CWC - check out this thread Aqua Fortis 101 if you haven't already.

If you're a little turned off by anything remotely associated with great billowing clouds of noxious red death fumes, run away fast upwind or you'll dissolve like that Nazi general did when they opened the Ark at the end of The Raiders of the Lost Ark movie :shocked2:, you could always skip that first step and go with dissolving ferric nitrate crystals in rainwater or alcohol.

The crystals are cheap and easily available online Science Company - but of course this could detract a little bit from the satisfaction of making a completely homemade brew.
I'm giving the ferric nitrate crystals a go on my current build - I have no personal experience with it yet myself.
 
When a club member made some aqua fortis while watched, he put postage stamp size bits of steel wool into the jar. Yes, gases are given off, and he did this on a windy day where the winds blew steadily out of the NW. We stayed up wind. But, the reaction was not so violent as to cause any explosion. Now, if he had put a fist full of steel wool into the jar, THAT would have caused a problem. He was using the coarse steel wool, IIRC, and not the fine, 4-0 Steel wool we use for finishing stocks.

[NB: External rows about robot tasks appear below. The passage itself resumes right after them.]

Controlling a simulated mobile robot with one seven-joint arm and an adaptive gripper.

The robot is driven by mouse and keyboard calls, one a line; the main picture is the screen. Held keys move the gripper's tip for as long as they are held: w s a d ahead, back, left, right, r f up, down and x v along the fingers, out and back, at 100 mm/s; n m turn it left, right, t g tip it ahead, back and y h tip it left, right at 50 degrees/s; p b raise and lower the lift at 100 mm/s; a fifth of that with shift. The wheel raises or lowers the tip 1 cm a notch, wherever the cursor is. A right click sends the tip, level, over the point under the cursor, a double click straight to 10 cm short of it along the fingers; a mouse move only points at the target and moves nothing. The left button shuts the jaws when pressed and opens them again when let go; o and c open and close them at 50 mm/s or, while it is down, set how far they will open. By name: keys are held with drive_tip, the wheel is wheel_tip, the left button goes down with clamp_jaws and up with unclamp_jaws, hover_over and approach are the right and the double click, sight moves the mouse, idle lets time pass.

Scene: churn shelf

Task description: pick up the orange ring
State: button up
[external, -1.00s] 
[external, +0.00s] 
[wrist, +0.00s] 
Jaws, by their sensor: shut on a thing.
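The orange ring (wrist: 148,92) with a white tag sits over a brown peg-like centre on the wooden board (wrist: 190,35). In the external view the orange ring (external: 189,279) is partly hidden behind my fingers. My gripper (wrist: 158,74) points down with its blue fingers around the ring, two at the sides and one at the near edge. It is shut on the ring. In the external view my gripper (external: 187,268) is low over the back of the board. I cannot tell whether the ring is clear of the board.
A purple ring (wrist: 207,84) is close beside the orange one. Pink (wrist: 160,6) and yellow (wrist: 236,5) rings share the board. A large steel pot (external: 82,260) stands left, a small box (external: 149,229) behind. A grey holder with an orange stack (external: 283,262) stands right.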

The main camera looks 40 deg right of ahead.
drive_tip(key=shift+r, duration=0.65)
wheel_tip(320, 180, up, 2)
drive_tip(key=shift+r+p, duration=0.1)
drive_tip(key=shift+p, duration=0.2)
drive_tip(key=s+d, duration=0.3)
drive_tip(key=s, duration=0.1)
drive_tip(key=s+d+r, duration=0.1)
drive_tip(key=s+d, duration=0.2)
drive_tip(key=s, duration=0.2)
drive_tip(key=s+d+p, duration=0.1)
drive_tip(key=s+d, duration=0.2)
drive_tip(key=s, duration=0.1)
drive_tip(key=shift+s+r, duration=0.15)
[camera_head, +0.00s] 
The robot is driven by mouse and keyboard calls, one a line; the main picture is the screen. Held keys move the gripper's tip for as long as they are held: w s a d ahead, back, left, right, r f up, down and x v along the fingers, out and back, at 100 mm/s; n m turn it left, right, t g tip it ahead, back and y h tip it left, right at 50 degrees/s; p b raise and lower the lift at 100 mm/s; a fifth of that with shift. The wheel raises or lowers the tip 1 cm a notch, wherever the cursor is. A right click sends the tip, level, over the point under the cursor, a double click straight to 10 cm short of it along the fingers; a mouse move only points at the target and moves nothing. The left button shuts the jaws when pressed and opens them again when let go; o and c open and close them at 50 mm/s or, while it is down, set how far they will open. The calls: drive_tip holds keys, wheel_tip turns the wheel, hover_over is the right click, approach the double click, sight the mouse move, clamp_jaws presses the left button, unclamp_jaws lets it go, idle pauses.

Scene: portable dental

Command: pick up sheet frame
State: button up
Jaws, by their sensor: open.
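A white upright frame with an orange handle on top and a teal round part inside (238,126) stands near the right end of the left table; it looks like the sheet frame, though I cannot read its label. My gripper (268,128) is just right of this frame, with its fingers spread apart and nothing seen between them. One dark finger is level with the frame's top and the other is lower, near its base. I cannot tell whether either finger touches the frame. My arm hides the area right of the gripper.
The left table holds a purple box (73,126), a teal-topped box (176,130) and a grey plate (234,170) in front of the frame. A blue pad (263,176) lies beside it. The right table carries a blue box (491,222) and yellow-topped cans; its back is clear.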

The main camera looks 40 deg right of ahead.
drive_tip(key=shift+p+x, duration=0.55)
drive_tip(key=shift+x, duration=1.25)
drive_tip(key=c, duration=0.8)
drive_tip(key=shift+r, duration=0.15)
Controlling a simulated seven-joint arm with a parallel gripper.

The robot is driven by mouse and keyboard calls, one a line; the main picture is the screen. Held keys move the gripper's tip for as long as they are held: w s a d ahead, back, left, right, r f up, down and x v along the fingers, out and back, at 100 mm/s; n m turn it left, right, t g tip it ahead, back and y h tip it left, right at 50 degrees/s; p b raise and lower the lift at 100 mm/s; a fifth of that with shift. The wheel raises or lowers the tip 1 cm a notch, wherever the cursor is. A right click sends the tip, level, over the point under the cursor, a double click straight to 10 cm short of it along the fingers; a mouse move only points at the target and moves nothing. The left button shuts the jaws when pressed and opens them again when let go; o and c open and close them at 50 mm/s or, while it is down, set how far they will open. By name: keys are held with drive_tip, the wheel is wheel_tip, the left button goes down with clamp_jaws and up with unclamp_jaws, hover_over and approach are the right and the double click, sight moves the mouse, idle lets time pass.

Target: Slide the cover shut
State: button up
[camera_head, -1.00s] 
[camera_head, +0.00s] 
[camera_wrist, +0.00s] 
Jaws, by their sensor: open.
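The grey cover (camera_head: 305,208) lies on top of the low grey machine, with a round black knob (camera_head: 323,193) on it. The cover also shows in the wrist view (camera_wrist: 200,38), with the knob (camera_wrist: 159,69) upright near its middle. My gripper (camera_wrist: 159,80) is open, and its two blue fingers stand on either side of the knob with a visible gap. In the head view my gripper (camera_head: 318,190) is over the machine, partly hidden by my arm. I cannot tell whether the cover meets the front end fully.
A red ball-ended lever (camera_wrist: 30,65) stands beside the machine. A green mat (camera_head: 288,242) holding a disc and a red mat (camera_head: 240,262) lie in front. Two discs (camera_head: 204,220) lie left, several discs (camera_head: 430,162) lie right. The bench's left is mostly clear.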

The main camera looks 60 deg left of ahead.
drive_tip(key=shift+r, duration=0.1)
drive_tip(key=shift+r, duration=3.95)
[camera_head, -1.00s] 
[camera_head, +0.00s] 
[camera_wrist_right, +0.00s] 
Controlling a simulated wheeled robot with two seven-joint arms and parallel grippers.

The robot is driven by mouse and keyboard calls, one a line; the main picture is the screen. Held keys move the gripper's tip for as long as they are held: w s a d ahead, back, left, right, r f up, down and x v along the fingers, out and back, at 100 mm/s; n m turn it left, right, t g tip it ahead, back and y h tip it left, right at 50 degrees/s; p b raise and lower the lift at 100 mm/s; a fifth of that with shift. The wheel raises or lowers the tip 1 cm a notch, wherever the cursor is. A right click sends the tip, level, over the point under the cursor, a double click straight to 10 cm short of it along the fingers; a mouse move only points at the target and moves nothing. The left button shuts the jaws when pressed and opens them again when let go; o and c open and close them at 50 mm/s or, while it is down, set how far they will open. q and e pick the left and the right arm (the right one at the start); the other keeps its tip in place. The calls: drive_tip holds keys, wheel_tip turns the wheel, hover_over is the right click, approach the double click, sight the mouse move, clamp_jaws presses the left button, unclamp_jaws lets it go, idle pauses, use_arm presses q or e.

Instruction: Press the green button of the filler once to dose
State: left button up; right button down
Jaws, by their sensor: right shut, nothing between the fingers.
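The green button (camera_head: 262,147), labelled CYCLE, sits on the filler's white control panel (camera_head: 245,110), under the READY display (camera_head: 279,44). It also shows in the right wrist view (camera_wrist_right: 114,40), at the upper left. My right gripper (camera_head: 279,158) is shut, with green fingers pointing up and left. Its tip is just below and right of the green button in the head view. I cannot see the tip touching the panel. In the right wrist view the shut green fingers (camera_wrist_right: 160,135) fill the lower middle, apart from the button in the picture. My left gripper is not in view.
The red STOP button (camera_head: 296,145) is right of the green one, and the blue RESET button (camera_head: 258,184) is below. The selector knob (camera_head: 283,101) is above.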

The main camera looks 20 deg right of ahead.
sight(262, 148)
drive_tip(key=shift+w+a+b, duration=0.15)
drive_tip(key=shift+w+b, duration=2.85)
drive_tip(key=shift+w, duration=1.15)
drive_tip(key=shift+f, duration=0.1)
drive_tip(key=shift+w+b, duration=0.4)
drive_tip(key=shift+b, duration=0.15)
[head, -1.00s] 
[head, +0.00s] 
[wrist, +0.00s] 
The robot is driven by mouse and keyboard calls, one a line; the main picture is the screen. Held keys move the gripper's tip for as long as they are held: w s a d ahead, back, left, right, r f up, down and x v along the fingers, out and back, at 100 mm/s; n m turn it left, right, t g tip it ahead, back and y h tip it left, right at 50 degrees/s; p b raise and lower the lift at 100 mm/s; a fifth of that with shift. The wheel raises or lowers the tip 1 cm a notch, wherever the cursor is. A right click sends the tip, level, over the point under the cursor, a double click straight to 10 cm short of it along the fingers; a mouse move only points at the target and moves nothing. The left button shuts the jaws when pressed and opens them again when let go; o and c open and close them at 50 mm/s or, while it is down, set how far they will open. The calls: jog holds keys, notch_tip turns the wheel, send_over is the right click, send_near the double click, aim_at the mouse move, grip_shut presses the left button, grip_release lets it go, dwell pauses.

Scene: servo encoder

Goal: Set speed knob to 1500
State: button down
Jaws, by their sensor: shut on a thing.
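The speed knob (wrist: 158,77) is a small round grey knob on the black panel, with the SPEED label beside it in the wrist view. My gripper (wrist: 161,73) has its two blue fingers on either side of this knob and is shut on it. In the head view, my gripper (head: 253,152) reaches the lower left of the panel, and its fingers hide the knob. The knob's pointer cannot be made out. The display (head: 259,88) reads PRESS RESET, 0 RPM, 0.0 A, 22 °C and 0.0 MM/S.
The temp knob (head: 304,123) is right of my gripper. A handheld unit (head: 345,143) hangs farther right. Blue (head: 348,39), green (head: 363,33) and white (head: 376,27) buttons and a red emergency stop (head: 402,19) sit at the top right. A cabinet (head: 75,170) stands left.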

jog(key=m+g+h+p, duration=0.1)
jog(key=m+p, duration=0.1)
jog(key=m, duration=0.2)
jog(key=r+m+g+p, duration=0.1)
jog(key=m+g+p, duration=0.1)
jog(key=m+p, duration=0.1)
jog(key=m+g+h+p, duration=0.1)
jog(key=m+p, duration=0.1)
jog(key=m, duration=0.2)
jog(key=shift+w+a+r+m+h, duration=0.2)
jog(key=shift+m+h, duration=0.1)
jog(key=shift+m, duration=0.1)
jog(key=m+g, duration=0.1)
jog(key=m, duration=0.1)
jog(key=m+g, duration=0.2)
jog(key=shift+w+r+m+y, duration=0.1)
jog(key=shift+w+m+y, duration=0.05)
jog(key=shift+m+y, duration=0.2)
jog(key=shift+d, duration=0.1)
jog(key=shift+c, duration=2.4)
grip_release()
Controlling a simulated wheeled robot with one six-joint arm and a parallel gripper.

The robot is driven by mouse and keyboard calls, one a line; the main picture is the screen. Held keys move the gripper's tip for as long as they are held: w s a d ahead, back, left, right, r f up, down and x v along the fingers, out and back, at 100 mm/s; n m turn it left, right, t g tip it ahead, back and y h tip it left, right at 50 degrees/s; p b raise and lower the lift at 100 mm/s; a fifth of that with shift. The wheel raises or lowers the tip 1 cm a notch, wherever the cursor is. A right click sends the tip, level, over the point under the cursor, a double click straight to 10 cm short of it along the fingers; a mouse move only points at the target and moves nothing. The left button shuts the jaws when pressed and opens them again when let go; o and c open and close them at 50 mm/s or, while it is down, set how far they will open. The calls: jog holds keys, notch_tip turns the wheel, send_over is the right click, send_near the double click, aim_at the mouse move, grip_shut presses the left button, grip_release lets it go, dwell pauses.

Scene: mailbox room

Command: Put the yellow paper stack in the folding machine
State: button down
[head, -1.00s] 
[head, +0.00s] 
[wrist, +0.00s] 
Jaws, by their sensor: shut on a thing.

My father made some when I was a kid using brads and nails. After a couple of days, the jar was moved from the garage, to the basement where it was stored in a cabinet. He used it up staining some wooden boxes he made. He decided he like working with a commercial walnut stain better, after that, because he liked the color he got better. He used a hair dryer to heat up the wood that he stained, and I still think that source of heat was much of the problem he had using AF.